Pretty only gets you so far.
Whitewashed walls, tumbling flowers and blue skies guarantee a nice shot but Gran Canaria has a dark side which I couldn’t avoid.
The Spanish on conquering the islands in the late 15th century, renamed it Land of the Dogs~ Las Canarias.
A quick tour around the island would show that it is a mass of volcanic rock and a pretty barren one at that. Living here would be tough unless they put good systems in place for the care and irrigation of plants.
Which of course, they duly did. I hadn’t seen plants grown in shade tents before. There is a swathe of shade tents behind the vans in the photo though you’ll probably just have to take my word for that.
But why go to all that effort for such a difficult piece of terrain? As the real estate agent would tell us, location, location, location.
Straddled between various trade routes from and around Africa, and later on towards the New World, merchants and traders made their fortunes here from the 15th century onwards. And even Columbus dropped into Las Palmas on his way to discover the New World.
As part of it’s dark heart, Las Canarias was also a handling centre for the slave trade, in less enlightened times. No doubt the native goanches, as they were known by the Spaniards, along with human cargo from Africa saw the Canary Islands as a place of great suffering for them.
But the Spanish brought prettiness too, in the form of their language, food, culture and architecture.
And they even managed to make the most of that volcanic rock by incorporating it into the building of their homes. You’ll see such rock scattered all along the flat roofs of houses. I am not sure why, however. A quick google suggests its for keeping the houses cool but is that right?
Time rolled on, and with changes in world demand for the supply of various goods, the Canary Islanders hit on hard times over the 20th century. In a theme common to us Irish, they headed off to other countries to seek their fortune, principally Venezuala and Cuba.
But the islands fortunes were to change once more. And once more because of its location.
In the 1980s, the advent of cheap flights from Europe meant more people could afford to travel abroad and were keen to explore beyond Spain’s Costa Brava. The fortunes of the Canary Islands were on the rise again.

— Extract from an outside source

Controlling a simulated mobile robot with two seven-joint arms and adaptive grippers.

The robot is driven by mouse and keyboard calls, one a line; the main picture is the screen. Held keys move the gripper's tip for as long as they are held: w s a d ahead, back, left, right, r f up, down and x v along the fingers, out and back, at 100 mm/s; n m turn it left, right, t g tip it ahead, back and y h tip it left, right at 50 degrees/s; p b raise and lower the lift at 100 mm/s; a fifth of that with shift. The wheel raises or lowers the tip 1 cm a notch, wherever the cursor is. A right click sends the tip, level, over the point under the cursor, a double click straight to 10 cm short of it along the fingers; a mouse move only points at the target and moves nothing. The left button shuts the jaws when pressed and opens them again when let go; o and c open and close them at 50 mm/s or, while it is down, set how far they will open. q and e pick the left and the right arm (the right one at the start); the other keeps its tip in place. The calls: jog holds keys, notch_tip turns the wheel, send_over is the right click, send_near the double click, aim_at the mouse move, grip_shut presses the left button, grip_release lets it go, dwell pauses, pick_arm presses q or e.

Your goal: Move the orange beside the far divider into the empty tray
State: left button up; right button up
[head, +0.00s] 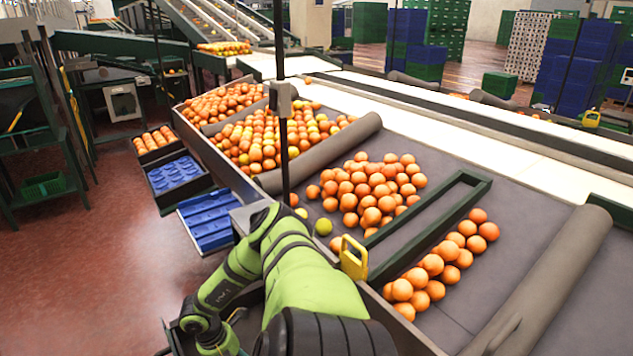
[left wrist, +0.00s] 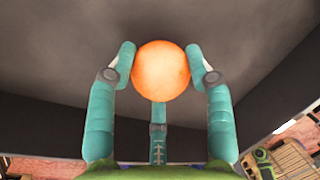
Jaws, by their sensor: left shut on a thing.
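My left gripper (left wrist: 162,60) has its teal fingers closed around a single orange (left wrist: 160,78) in the left wrist view. The orange is held at the fingertips, in front of a plain dark grey surface. In the head view my green left arm bends over the table's near edge and down at the lower left; its fingers and the held orange are hidden there. A grey padded divider (head: 322,153) crosses the table, with loose oranges (head: 372,186) on its near side. A blue moulded tray (head: 207,226) with no fruit visible lies left of the table. My right gripper is not in view.
Another blue insert (head: 173,173) sits in a dark crate, with a crate of oranges (head: 153,139) behind it. A dark green frame (head: 440,215) with a yellow handle (head: 354,258) lies on the table. More oranges lie to its right (head: 450,255). Red floor is open at left.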

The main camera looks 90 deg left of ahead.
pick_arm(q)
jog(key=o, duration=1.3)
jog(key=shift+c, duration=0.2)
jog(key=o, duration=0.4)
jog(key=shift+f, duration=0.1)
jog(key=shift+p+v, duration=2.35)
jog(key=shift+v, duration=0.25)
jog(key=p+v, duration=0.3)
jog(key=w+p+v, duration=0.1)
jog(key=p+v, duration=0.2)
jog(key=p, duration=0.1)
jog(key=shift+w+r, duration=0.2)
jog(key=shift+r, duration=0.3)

Puerto Rico in Gran Canaria is an example of this. There is very little here to tell you that you are on Spanish soil.
And everything that says you’re probably from East London on your two weeks off to tan all your tatoos and drink as much beer and eat as many bacon butties as you can stomach. So the Lord Byron pub is about as poetic as it gets, and when that’s done you can head over to Fryer Tucks.

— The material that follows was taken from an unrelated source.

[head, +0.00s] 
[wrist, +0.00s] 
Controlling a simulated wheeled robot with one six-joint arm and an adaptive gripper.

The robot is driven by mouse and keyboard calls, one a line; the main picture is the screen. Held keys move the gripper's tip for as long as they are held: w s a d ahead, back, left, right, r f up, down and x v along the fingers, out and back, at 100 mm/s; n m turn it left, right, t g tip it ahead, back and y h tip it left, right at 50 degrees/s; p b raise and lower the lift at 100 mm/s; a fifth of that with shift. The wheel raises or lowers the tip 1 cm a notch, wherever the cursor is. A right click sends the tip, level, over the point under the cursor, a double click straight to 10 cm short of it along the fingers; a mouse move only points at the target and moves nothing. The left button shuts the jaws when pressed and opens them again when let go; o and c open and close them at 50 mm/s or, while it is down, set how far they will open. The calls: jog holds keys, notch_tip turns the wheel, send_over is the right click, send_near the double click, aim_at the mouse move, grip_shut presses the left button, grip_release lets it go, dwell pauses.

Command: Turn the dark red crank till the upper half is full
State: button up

You won’t find museums and art galleries here. Or any clue about the island’s past. Instead, at the heart of the town is a mini-golf park, a very tacky shopping centre and a McDonald’s.
But, generally speaking, the people have come here to lie. All. Day. Long. On the beach or..
…beside the resort pool. Oh, and if they’re not lying there, they leave their towels on the loungers see? Just so you won’t take their spot…
But each to their own. I lay for an hour and had enough. Laying-despite my moniker-just isn’t my thing.
Obviously I am missing out on something. Everybody else was happy just to lay there and tan. And the Canary Islanders know there are big bucks in laying tourists and so they continue to build onwards and upwards.
I couldn’t help but wonder how the Islands are managing to cope with the water demand for both the building and the catering for the tourists, especially in such barren terrain.
Even to the point of sustaining a golf course in the middle of it all.
But the Canary Islands has its roots in survival at any price. Who can blame them? Surrounded by all that rock they know they are pitched between exploiting all that is there now, and having a better strategy to see them through the future.
Yes, it’s all very pretty. But at what price?